Sobre a decadência do jornalismo, por Paulo Querido

(Aviso: O título é da minha responsabilidade.)

«O lugar dos jornais de papel é no museu. O destino das marcas de jornalismo é pulverizarem-se. Um pequeno número delas torna-se num supermercado que tem tudo, desde a gordura barata a vinhos gourmet (NYT, Público, El País…), a maior parte das marcas feitas no papel tem simplesmente os dias contados: sem geografia não se podem distinguir (todo o espaço online é ocupado pelos supermercados) e não há racional económico que sustente as suas operações. (Há outros, contudo. Da RR ao Sol, passando pelo I, para dar os exemplos que me ocorrem de imediato. E o próprio racional de Marco Galinha, sendo económico, foi lateral — os ganhos foram noutros lados, eventualmente inconfessáveis, não na atividade do grupo em si.)
Uma fatia considerável de jornalistas têm futuro em publicações digitais de nicho, especializadas, de pequena dimensão, algumas até de dimensão unipessoal (as newsletters, de que há tão poucos exemplos em Portugal mas há belíssimos exemplos noutras paragens, e os podcasts, que cá têm feito algum percurso, mesmo tímido).
A rádio é uma besta diferente. Basicamente, tem uma transformação processual, técnica, mas a sua genética mantém-se: levar informação a pessoas que têm as mãos ocupadas e os olhos também, estão condicionadas, mas alguma atenção disponível no cérebro, que pode ser ocupada através dos ouvidos.

A televisão é poderosa, mas a televisão é essencialmente uma fantástica máquina de propaganda. O jornalismo tem nela um ínfimo papel, que é o de conferir a respeitabilidade na medida necessária, e apenas nessa, à plausibilidade da operação. As notícias não passam de balas para apontar à cabeça dos inimigos da propaganda alugada à estação.

Nunca tivémos tanto escrutínio dos poderes públicos como agora, escrutínio bom e mau, não na sua formulação mas nos seus efeitos.

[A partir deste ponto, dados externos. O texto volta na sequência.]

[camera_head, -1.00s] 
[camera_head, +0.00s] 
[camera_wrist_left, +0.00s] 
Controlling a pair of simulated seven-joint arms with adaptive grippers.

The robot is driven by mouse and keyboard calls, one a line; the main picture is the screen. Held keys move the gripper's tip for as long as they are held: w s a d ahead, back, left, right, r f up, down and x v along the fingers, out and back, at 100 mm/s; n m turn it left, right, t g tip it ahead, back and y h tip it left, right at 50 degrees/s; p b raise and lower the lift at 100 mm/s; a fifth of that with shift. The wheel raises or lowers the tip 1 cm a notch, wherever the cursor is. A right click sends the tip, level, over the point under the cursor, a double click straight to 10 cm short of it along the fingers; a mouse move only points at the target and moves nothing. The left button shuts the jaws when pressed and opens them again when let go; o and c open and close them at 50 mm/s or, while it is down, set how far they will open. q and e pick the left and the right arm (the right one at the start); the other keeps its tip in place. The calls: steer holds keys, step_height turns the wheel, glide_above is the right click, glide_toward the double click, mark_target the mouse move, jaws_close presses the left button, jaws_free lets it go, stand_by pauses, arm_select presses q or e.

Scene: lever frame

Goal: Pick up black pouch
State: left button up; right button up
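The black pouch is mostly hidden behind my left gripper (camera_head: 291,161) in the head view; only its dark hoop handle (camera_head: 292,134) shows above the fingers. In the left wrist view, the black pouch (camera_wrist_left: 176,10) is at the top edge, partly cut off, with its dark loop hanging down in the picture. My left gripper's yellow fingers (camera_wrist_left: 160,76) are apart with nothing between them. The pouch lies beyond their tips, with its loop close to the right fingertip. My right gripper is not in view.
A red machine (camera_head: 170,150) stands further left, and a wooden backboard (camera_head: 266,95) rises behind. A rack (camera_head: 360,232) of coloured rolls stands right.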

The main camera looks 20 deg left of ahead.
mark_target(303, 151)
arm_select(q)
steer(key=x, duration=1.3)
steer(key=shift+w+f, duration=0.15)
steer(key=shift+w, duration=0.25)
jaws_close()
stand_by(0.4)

Também nunca tivemos tão pouco escrutínio dos poderes privados: dos consumidores aos trabalhadores, a invisibilidade de largos grupos da população é total e o seu poder diminuiu de forma impressionante nos últimos 20 anos.

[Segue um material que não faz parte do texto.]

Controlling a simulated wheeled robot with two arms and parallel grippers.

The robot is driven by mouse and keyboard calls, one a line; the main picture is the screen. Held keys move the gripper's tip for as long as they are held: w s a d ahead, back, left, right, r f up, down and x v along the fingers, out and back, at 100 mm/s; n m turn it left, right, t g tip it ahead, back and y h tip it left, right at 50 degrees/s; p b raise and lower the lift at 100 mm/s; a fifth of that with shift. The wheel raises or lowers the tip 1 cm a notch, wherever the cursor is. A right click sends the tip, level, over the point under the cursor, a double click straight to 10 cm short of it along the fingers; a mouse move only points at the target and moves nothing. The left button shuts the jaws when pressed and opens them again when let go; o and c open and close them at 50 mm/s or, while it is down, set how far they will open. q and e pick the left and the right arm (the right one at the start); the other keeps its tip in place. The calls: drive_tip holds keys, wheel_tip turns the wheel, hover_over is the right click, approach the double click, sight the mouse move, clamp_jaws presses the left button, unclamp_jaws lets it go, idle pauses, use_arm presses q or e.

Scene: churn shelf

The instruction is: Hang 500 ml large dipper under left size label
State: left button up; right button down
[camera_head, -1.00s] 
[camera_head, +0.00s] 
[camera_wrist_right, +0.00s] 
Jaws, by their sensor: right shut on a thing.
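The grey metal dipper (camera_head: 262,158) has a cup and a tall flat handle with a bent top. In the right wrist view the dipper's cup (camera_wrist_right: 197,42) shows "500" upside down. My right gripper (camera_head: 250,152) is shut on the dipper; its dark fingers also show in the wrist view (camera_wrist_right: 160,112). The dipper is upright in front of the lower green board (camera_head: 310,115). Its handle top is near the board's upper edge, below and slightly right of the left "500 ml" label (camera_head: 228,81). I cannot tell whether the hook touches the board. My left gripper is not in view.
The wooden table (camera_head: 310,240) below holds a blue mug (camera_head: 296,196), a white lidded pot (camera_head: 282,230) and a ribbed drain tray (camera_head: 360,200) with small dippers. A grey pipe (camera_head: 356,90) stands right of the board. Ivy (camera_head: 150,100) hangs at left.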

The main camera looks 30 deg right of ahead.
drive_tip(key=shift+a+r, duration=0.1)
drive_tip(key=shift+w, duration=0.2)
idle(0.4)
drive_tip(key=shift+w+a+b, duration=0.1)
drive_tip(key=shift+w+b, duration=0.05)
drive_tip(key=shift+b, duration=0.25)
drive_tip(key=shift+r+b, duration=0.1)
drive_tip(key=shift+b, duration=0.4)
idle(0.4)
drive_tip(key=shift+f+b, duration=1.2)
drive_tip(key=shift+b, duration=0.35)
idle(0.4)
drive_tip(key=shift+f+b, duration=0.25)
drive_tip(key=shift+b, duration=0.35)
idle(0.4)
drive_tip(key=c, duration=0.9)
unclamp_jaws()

Nunca existiu tanta opinião pública como existe hoje. Nunca houve tantos artistas e tanta produção cultural — inclusive nas letras, e fora delas então é uma autêntica vertigem produtiva — como hoje.

Eu percebo os textos lindos, alguns magníficos como o de Miguel Esteves Cardoso, e sou geracionalmente muito sensível à solidariedade com os trabalhadores do grupo Global Media. Mas tudo isso é passado. E um passado que não tem regresso.

Estamos para lá da Era Gutenberg, uma magnífica era para a Humanidade, deu-nos o Renascimento e o ambiente necessário à Revolução Industrial, abrindo a porta à consciência de classe, deu-nos o poder editorial, fez nascer o jornalismo.
Temos esse mundo pelas costas. Alguns de nós rejeitam o facto, o que não o altera. Esses teriam de ser num número muito, muitíssimo maior do que são para poderem influenciar (nem digo alterar) o rumo das nossas sociedades.
E há os erros de percurso. JN e DN (e seus produtos satélite, O Jogo e Dinheiro Vivo) tiveram uma janela de oportunidade para fazer o que o teria evitado este destino do desaparecimento às mãos de interesses económico-financeiros — uma morte privada de qualquer assomo de glória: unirem os recursos para competirem online pelo lugar de supermercado da informação em Portugal, que veio a ser ocupado pelo Público (uma marca minúscula, comparada com os históricos).
Sem os erros, estas duas marcas passariam para a próxima era? Talvez. Não é seguro. Seguro é dizer que eles contribuíram para a decadência cada vez mais acentuada dessas duas marcas.
E agora? perguntas tu.

Agora é demasiado tarde para esses dois. Oxalá os trabalhadores consigam receber algumas indemnizações de jeito nos processos de dilaceração que se antevêem. Uns terão lugar noutros jornais. Muito poucos estão em condições de dar os passos para as publicações pequenas com lugar no futuro, não tanto pela falta de conhecimentos e vontade, que também há e muita, mas porque essa é uma trajetória longa e incerta e que necessita de um respaldo financeiro para a sobrevivência.

Quanto a tu e eu e nós, sociedade, passada esta erupção de indignação, seremos bombardeados com outras indignações para nos ocuparmos. Nem a democracia fraqueja por isto (fraqueja por outras razões), nem haverá menos escrutínio sem DN e JN, nem haverá menos alternativas de consumo de cultura, de informação e de entretenimento.»